Eine zentrale Herausforderung der Energiewende ist es also, auch in Zukunft Stromverbrauch und Stromerzeugung deckungsgleich zu halten. Das Stromnetz, wie wir es kennen, ist darauf ausgelegt, den von wenigen Hundert Erzeugern produzierten Strom über ein Übertragungsnetz an regionale Verteilnetze zu übertragen, die ihn wiederum an die Stromverbraucher verteilen. Damit es in einem solchen Netz nicht zu einem Überschuss kommt, genügt es, zu wissen, zu welchen Zeiten welche Strommengen insgesamt benötigt werden, und die Leistung der Kraftwerke entsprechend anzupassen.

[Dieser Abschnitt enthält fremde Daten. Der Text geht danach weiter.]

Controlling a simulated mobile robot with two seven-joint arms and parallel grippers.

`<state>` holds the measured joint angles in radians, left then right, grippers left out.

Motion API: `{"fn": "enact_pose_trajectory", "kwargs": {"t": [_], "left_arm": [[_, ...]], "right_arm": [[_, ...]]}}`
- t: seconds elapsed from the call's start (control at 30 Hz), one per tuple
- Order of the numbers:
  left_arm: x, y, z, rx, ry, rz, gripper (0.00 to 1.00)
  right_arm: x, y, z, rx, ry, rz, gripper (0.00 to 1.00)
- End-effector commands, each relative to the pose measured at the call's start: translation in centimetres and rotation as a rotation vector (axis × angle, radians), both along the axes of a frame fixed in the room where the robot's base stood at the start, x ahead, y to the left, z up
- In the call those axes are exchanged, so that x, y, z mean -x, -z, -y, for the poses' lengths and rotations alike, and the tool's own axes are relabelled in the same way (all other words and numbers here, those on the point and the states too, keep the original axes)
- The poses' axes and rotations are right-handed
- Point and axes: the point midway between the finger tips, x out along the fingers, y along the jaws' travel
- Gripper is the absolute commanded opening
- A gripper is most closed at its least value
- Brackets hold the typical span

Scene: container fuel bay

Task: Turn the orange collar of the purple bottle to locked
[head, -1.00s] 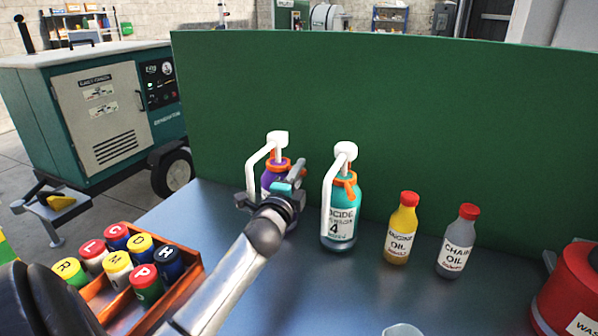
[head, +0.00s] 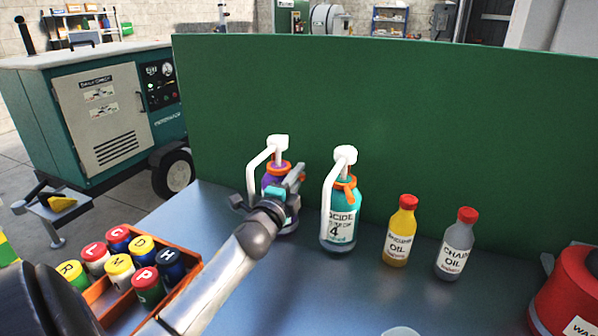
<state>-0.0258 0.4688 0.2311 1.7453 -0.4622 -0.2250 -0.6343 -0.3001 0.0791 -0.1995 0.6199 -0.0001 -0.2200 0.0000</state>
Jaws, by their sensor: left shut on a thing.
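The purple bottle (head: 266,181) stands on the blue-grey bench, with a white pump head (head: 277,141) and spout tube pointing down on its left. Its orange collar (head: 280,168) shows under the pump head, partly covered by my gripper. My left gripper (head: 288,183) reaches in from the front and is shut at collar height. An orange bit shows at its fingers, but the exact contact is hidden. Most of the bottle's front is hidden. My right gripper is not in view.
A teal bottle (head: 339,220) with a similar pump and orange collar stands close on the right. Yellow (head: 399,235) and grey (head: 456,248) oil bottles stand farther right. An orange crate (head: 187,301) of lidded jars is at left front. A green panel (head: 400,120) rises behind.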

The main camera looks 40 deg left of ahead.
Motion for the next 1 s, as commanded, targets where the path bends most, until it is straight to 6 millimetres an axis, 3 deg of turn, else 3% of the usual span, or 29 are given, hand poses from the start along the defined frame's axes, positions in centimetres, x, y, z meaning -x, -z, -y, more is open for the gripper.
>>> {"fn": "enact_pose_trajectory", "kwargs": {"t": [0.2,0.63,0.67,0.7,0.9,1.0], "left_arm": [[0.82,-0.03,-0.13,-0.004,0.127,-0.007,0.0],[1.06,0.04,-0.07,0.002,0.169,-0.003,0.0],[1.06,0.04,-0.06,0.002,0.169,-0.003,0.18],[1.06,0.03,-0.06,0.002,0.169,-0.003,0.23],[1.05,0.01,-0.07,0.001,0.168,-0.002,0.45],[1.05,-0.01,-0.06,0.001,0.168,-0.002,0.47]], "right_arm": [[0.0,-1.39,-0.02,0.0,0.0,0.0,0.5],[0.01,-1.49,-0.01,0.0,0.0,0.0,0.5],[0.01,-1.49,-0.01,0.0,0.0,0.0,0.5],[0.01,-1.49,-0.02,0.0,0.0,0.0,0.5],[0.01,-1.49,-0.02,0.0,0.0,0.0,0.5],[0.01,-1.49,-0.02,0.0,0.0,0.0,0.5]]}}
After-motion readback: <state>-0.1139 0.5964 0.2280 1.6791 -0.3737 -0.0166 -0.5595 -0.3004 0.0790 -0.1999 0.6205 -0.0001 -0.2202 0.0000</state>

Bei einer Stromerzeugung mit Wind-, Sonnen- oder Gezeitenenergie lässt sich die abgegebene Leistung aber weit schwerer dem erwarteten Bedarf anpassen. Und die meist auf den Dächern von Privathäusern verbauten Fotovoltaikanlagen speisen den Strom nicht ins Übertragungsnetz, sondern direkt in die regionalen Verteilnetze. Bei der Energieversorgung durch diese dezentralen „Kleinkraftwerke“ genügen verlässliche Prognosen zum bundesweiten Stromverbrauch also nicht mehr. Unter- oder Überkapazitäten lassen sich in den Verteilnetzen der Zukunft nur noch abfangen, wenn klar ist, wie viel Strom zu welchem Zeitpunkt in der Region verbraucht wird.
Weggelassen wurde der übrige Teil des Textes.